Sunday, August 27, 2023

DIFFICULT DAYS FOR THE APHRODITE DEPOSIT

 Filenews 27 August 2023 - by Chrysanthos Manoli



Those who thought that the Republic of Cyprus could not say "no" to an energy giant the size of Chevron were wrong. Probably for the first time.

The Republic of Cyprus, through a letter from Energy Minister George Papanastasiou last Friday, informed the American Chevron that its counter-proposal for the exploitation of the Aphrodite field, managed by the consortium of Chevron, Shell and NewMed Energy (formerly Delek), is not accepted.

As "F" wrote on Friday, the Minister of Energy in a letter to Chevron informed that the Republic of Cyprus rejects the company's proposal to revise the development plan signed in 2019. At the same time, however, Mr. Papanastasiou invited Chevron to an intensive 30-day negotiation in order to thoroughly discuss the possibility of reaching an agreement for the development of the deposit, but in a way that protects the interests of the state, reducing the risk that the Ministry of Energy considers to lurk through the revised proposal of the consortium that manages the deposit.

There is a problem

However, "F" reports that the room for understanding between the two sides is not much, in case the US company insists on its current position, which is far from the agreement that the consortium concluded with the state in 2019. As "F" wrote on Friday, Chevron's new proposal, to differentiate at the expense of the state of the 2019 agreement, foresees three production drillings instead of the five provided for in the 2019 agreement.

Also, instead of installing an FPU (Floating Production Unit) on the deposit (for full recovery of the reserve), Chevron proposed connecting Venus directly to the WDDM facility (owned by Shell, one of the members of the consortium to exploit Venus) in Egypt. The proposal entails significantly lower pumping and processing costs (reportedly by about €1 billion, against a total cost of about €3.5 billion), but energy ministry technocrats insist that this will reduce at the expense of the RoC the gas reserves to be pumped and the money that Cyprus expects as revenues from gas trading. Hence the proposal was rejected and another compromise option will be sought within 30 days.

FPU necessary

"F" reports that for the Republic of Cyprus (following intensive consultations between the President of the Republic, the Minister of Energy and competent scientists of the Ministry – including at Friday's Troodos meeting) it is of extreme importance – and there can be no withdrawal – to install an FPU (Floating Production Unit) on the Aphrodite deposit, so that the natural gas that will be pumped and processed (cleaned) will be sent with technical pressure to the a pipeline connecting infrastructure to reception facilities in Egypt to ensure the greatest possible extraction of gas from the field for the entire duration of the 2019 agreement and not only for the agreement period that financially benefits the consortium of companies.

We want gas not water from the Aphrodite field

What literally scares the Republic of Cyprus in relation to Chevron's rejected proposal is the risk that the natural gas reserves extracted from the field will be significantly limited during the period when the Republic of Cyprus will be entitled, under the 2019 agreement, to reap the majority of the revenues from the trading of natural gas.
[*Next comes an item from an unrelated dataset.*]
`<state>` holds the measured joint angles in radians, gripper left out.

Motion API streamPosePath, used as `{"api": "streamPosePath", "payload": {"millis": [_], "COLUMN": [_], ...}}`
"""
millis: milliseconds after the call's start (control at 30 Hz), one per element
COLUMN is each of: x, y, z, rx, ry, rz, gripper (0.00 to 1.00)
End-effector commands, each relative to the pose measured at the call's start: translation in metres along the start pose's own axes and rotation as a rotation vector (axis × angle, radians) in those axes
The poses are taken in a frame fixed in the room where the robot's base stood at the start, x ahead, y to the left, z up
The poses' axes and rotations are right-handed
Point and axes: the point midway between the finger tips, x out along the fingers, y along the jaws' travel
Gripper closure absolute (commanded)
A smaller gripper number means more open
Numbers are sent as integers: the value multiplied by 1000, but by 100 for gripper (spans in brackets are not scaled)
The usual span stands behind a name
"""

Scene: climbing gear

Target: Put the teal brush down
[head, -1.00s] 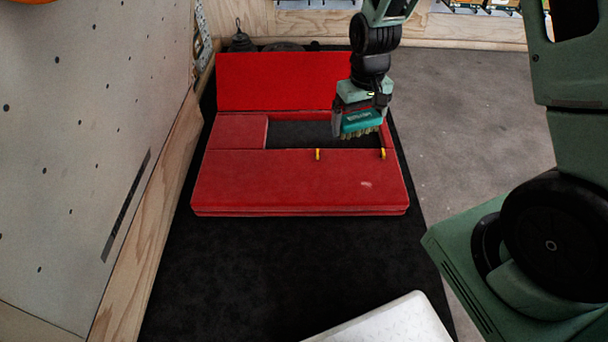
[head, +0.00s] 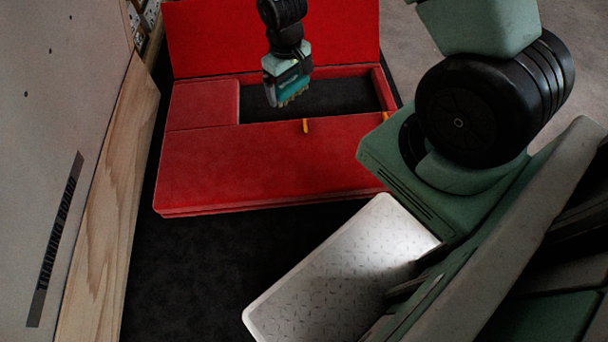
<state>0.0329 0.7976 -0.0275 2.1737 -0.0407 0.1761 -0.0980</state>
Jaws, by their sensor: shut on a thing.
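The teal brush (head: 291,87) has pale bristles that point down. My gripper (head: 289,78) is shut on it and holds it over the dark rectangular opening of the red padded mat (head: 255,165). The brush's lower edge shows against the dark opening, and I cannot tell exactly how high it is above the floor there. The gripper fingers partly cover the brush's sides and top.
A red upright panel (head: 270,38) stands behind the opening. A wooden-edged wall (head: 105,190) runs along the left. Black flooring (head: 200,270) is bare in front of the mat.

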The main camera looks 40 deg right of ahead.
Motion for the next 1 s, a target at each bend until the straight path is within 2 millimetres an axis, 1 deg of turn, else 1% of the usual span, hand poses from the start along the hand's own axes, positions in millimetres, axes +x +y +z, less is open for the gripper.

The reserves to be pumped are likely, according to state officials, to be drastically reduced to the detriment of the Republic if Chevron's proposal not to install a platform for the extraction and processing of the deposit is accepted, but to simply connect the field to Egyptian facilities (Shell), in such a way that, first, the extraction of gas depends on the natural pressure of the deposit. with the risk that a significant part of the reserve will remain on the seabed, and, secondly, the control of the gas extraction and trading process will be held by companies in Egypt and not by the Republic of Cyprus, which owns the deposit.

The question arises as to whether it is possible to find a consensual solution in the context of the intensive negotiations requested – on the basis of the existing contract – by the State from the consortium.

F's information indicates that an agreement is neither likely nor unlikely. Information from the Presidential Council points out that the 2019 agreement (reached after an amendment of the proportional allocation contract, in favor of the companies and at the expense of the state) provides for the installation of an FPU (platform for pumping gas and channeling it with pressure to the pipeline to the buyer) and this provision will be insisted on until the end by the state, regardless of the consequences, as we have been told. Otherwise, the state side argues, Checron's proposal significantly increases the rate of return on capital for the consortium (over 20%), due to the reduction by one billion euros in the cost of gas pumping infrastructure, but at the same time drastically reduces the percentage of gas that will be pumped (through the procedure proposed by the consortium) from the deposit and the revenues of the Republic.

As we have been told by technocrats, it is possible that Cyprus will pump water and impurities when the time comes to receive the majority of the revenues from gas trading, while the consortium will have pumped gas with its own benefit of the majority of the revenues.

Under the above circumstances, the negotiation of the state with Chevron to avoid the shipwreck is expected to be very difficult, as the margins of withdrawal on the part of the state are minimal, as we are informed by a senior source.